— BEGIN —

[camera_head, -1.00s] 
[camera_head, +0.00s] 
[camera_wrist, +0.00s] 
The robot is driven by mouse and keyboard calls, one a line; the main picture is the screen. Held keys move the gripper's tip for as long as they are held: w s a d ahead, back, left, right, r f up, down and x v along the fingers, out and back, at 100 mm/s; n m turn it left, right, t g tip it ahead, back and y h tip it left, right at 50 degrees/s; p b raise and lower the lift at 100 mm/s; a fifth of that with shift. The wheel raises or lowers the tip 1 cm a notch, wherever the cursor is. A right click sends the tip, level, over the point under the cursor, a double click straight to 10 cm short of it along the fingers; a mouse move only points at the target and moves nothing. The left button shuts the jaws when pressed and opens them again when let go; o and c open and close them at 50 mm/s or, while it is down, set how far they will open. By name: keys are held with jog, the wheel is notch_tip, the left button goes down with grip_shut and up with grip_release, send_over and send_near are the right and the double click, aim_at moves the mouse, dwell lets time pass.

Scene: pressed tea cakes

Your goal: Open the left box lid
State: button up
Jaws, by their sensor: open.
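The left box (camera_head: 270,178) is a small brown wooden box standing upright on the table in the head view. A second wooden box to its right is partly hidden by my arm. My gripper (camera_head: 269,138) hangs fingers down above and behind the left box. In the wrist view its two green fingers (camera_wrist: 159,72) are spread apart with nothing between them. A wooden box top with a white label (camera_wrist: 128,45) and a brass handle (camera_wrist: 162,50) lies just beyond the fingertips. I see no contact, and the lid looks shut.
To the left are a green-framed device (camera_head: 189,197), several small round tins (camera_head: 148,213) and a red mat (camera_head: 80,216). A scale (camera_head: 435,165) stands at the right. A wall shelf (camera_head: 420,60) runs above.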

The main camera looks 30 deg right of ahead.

— END —

What you should do ::
Go back to the data above and please quote exactly, and only, the lines from the line with "State: button up" through its last line.

Reply to the task ::
State: button up
Jaws, by their sensor: open.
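The left box (camera_head: 270,178) is a small brown wooden box standing upright on the table in the head view. A second wooden box to its right is partly hidden by my arm. My gripper (camera_head: 269,138) hangs fingers down above and behind the left box. In the wrist view its two green fingers (camera_wrist: 159,72) are spread apart with nothing between them. A wooden box top with a white label (camera_wrist: 128,45) and a brass handle (camera_wrist: 162,50) lies just beyond the fingertips. I see no contact, and the lid looks shut.
To the left are a green-framed device (camera_head: 189,197), several small round tins (camera_head: 148,213) and a red mat (camera_head: 80,216). A scale (camera_head: 435,165) stands at the right. A wall shelf (camera_head: 420,60) runs above.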

The main camera looks 30 deg right of ahead.

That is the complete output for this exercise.